Recent news from the Vatican indicates that transgender people can now be baptized and become official godparents. According to the NYT, Pope Francis, who has advocated for LGBTQ+ tolerance throughout his papacy, has officially announced the practice of baptizing transgender people, a move which will likely anger conservative Catholics internationally.
Not only can transgender people be baptized, but they can also serve as official godparents and be witnesses at church weddings. However, the Vatican stated transgender people can be baptized within the church so long as it doesn’t create “public scandal or confusion among the faithful.”
This decision was revealed in a document signed by Pope Francis on Oct. 31 which was released to the public online last week by the Vatican’s Dicastery for the Doctrine of the Faith. The document answered questions posed by Brazilian Bishop José Negri of Santo Amaro, which focused on the participation of LGBTQ+ people in the Sacraments.
“It struck some transgender people and advocates of a more inclusive church as an ‘important’ and encouraging step on a path toward a Roman Catholic Church that is more focused on opening its doors than keeping people out,” NYT reports.

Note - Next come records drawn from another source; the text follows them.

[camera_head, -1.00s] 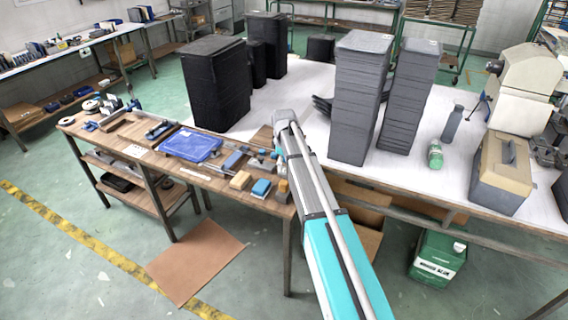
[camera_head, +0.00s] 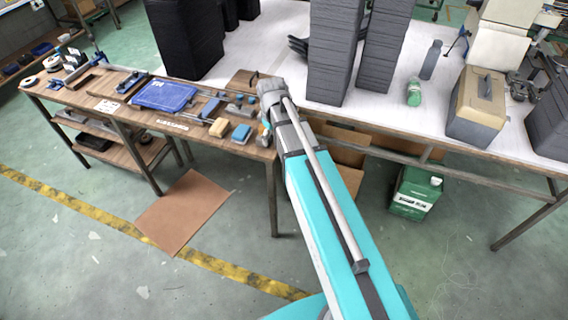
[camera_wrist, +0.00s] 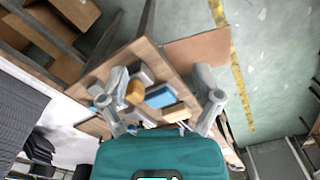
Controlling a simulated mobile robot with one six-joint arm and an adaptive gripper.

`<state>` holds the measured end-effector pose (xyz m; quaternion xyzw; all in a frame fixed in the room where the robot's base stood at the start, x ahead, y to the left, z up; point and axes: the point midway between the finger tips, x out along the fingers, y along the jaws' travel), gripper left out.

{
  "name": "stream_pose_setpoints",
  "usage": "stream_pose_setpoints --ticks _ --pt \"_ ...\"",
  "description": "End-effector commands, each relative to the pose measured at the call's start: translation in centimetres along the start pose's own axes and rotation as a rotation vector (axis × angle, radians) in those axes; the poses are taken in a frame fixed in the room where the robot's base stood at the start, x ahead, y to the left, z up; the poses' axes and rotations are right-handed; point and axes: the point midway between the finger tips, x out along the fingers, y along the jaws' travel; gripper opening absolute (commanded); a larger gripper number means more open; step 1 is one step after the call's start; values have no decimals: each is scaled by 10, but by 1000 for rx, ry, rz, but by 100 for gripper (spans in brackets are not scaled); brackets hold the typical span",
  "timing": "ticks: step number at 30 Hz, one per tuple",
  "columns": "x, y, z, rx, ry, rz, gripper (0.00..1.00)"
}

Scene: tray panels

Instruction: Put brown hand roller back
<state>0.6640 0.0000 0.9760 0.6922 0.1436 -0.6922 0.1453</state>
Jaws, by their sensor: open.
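An orange-brown piece (camera_wrist: 135,92), possibly the brown hand roller, lies near the end of the wooden workbench (camera_wrist: 150,52) in the wrist view. Its shape is too small to be sure. My gripper (camera_wrist: 160,87) is open and empty above the bench, with its fingers apart on either side of the small items. The orange-brown piece shows between them, closer to the left finger. A blue block (camera_wrist: 160,97) and a tan block (camera_wrist: 177,113) lie beside it. In the head view my arm hides most of the bench end and the fingers.
In the head view, a blue case (camera_head: 163,96) and several tools lie along the bench. Tall dark stacks (camera_head: 187,38) and grey stacks (camera_head: 336,50) stand on the white table (camera_head: 280,35). A brown sheet (camera_head: 182,210) lies before the bench.

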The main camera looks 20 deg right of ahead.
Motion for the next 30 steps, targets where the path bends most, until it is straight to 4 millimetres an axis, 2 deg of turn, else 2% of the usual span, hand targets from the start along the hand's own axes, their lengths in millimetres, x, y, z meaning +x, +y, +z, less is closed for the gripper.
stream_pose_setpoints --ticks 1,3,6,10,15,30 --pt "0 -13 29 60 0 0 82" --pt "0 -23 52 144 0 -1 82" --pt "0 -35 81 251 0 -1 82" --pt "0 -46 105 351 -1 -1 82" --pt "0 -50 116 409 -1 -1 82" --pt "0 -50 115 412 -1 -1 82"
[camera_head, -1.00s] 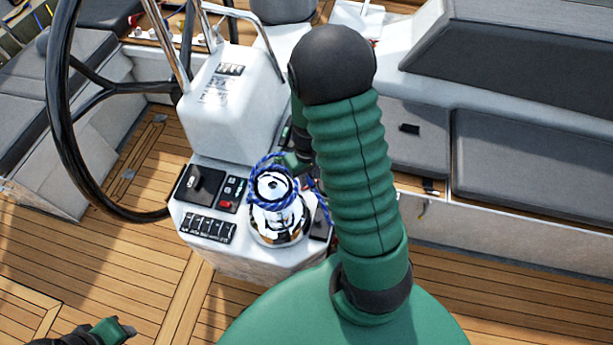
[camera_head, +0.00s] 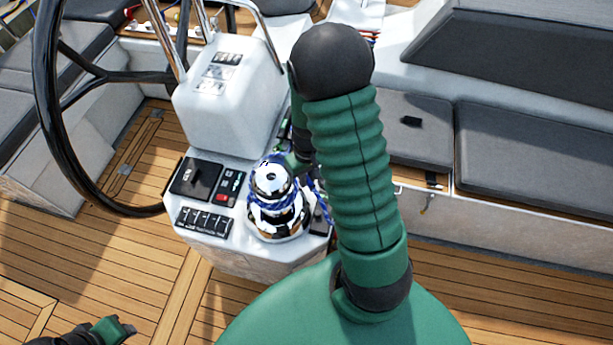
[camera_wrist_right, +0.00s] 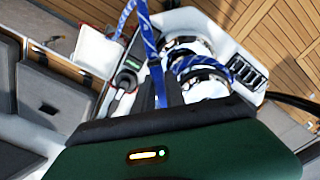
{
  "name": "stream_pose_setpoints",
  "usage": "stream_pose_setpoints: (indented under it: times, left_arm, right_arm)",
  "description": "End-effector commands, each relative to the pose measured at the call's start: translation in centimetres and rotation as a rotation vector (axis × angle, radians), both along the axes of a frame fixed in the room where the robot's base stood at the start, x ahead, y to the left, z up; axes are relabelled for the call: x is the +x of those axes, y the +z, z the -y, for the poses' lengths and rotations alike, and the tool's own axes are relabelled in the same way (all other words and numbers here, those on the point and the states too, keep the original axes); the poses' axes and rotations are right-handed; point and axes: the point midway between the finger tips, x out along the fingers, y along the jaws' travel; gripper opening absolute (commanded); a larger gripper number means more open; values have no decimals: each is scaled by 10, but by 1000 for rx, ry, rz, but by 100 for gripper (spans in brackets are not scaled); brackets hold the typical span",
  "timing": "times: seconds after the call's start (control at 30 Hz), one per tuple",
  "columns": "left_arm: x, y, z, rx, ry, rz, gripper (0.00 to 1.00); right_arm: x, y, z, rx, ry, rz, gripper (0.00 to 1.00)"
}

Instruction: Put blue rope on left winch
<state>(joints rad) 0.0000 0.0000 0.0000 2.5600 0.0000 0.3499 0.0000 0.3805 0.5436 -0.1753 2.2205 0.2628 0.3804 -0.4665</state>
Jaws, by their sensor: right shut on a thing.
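The chrome winch (camera_head: 272,182) stands upright on the white console, right of the switch panel. The blue rope (camera_head: 285,203) is looped around the winch's drum, below its top cap. The wrist view shows the blue rope (camera_wrist_right: 188,63) around the chrome winch (camera_wrist_right: 207,87), with a length running up past its side. My right gripper (camera_head: 295,163) is at the winch's right side, shut on the rope; my forearm partly hides it. My left gripper (camera_head: 125,329) is low at the bottom left, far from the winch, its fingers too small to read.
A black steering wheel (camera_head: 48,110) stands left of the white console (camera_head: 215,120). Black switches (camera_head: 204,221) sit on the console just left of the winch. Grey cushioned benches (camera_head: 535,155) lie to the right. The wooden deck (camera_head: 110,255) is clear at the front left.

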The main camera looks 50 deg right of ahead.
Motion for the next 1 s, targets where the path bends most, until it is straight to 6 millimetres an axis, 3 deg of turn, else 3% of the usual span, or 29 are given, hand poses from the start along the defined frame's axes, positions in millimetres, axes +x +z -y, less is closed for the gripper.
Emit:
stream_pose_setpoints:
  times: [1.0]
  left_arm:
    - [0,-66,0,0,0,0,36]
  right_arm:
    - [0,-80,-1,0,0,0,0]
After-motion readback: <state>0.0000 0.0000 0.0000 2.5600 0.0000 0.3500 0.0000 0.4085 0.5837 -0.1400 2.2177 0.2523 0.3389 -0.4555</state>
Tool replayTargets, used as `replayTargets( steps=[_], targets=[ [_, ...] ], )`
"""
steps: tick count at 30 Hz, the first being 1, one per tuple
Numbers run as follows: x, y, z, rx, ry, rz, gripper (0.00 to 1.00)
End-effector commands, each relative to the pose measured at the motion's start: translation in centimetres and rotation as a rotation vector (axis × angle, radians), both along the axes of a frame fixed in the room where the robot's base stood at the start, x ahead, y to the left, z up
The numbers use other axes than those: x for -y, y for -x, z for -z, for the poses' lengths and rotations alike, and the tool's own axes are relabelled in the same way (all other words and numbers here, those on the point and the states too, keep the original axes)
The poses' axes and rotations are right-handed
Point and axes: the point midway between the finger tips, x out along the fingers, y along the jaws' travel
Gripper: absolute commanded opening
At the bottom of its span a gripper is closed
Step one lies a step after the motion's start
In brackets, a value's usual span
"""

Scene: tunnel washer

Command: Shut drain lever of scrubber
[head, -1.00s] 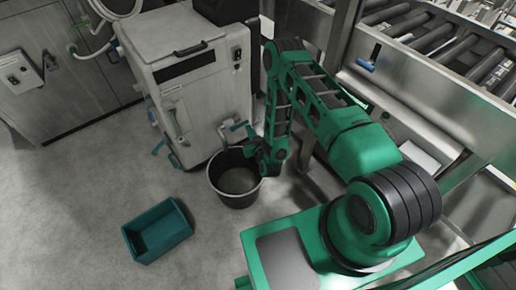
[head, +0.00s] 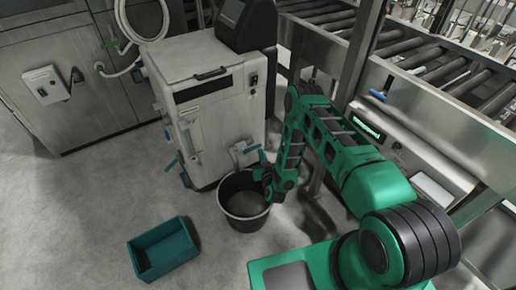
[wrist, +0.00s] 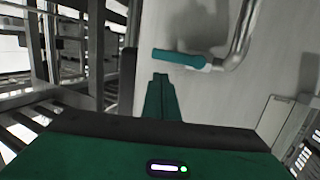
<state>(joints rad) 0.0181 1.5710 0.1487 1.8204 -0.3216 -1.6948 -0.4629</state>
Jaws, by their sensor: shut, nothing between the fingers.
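The scrubber (head: 217,105) is a pale box-shaped machine left of my arm. A drain pipe comes out low on its front, above a dark bucket (head: 229,205). The teal drain lever (head: 250,149) sits at this pipe. In the wrist view the lever (wrist: 178,57) sticks out to the left from the end of a bent metal pipe (wrist: 240,45). My gripper (wrist: 160,77) is shut and empty, its fingertips just below the lever in that picture. A gap shows between them. In the head view my gripper (head: 263,168) is over the bucket's right side, partly hidden by my arm.
A teal bin (head: 163,248) lies on the floor at the lower left. Other teal handles (head: 171,164) are on the scrubber's left side. A roller conveyor (head: 440,70) with a metal frame stands at the right. The floor at left is clear.

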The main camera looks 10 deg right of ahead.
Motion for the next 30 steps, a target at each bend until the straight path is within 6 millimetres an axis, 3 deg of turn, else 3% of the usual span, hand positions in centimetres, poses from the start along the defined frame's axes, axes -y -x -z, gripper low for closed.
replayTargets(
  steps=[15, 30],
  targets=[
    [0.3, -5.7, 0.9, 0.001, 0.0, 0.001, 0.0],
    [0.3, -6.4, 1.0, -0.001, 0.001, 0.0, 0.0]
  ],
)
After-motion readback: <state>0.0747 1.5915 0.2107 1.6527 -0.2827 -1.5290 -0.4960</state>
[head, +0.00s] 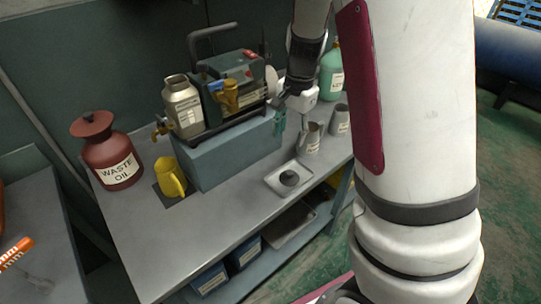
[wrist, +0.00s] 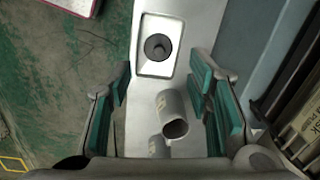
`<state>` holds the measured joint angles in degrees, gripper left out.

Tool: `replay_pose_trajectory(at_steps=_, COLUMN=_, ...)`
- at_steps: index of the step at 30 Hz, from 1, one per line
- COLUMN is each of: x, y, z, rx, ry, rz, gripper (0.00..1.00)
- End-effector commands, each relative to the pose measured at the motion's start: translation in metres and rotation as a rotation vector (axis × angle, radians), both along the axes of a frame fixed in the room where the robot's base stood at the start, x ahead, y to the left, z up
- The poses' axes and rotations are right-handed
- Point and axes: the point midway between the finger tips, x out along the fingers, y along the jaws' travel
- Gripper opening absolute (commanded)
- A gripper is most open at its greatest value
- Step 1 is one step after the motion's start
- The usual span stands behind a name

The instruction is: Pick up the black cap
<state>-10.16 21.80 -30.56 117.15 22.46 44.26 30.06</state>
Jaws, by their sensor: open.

The document explains the sacrament of baptism has an “indelible character regardless of the state of sin of the person receiving it.” Which despite the support of baptism, still assumes transitioning to be a sin.
Pope Francis has had a somewhat back and forth relationship with the acceptance of LGBTQ+ people into the Catholic church. He has toyed with the idea that the Catholic church should tolerate LGBTQ+ members, but has also turned his back on the community, opposing same-sex marriage. What’s more, the Catholic Church’s Catechism still maintains that “homosexual acts are intrinsically disordered.”
Francis DeBernardo, executive director of New Ways Ministry, an advocacy group for gay Catholics based in Maryland, released a statement, regarding the document’s release:
“This affirmation, itself a reversal of a previous Vatican decision, contrasts strikingly against the restrictions some U.S. bishops have imposed on LGBTQ+ people in recent years,” DeBernardo writes. “Additionally, though the document appears to caution that people in same-gender relationships may not be suitable godparents, the new decision’s emphasis that ‘pastoral prudence’ be used on a case-by-case basis opens the possibilities for married gay people to serve in such roles.”
DeBernardo goes on to say that the document “proves that the Catholic Church can, and does, change its mind about certain practices and policies.”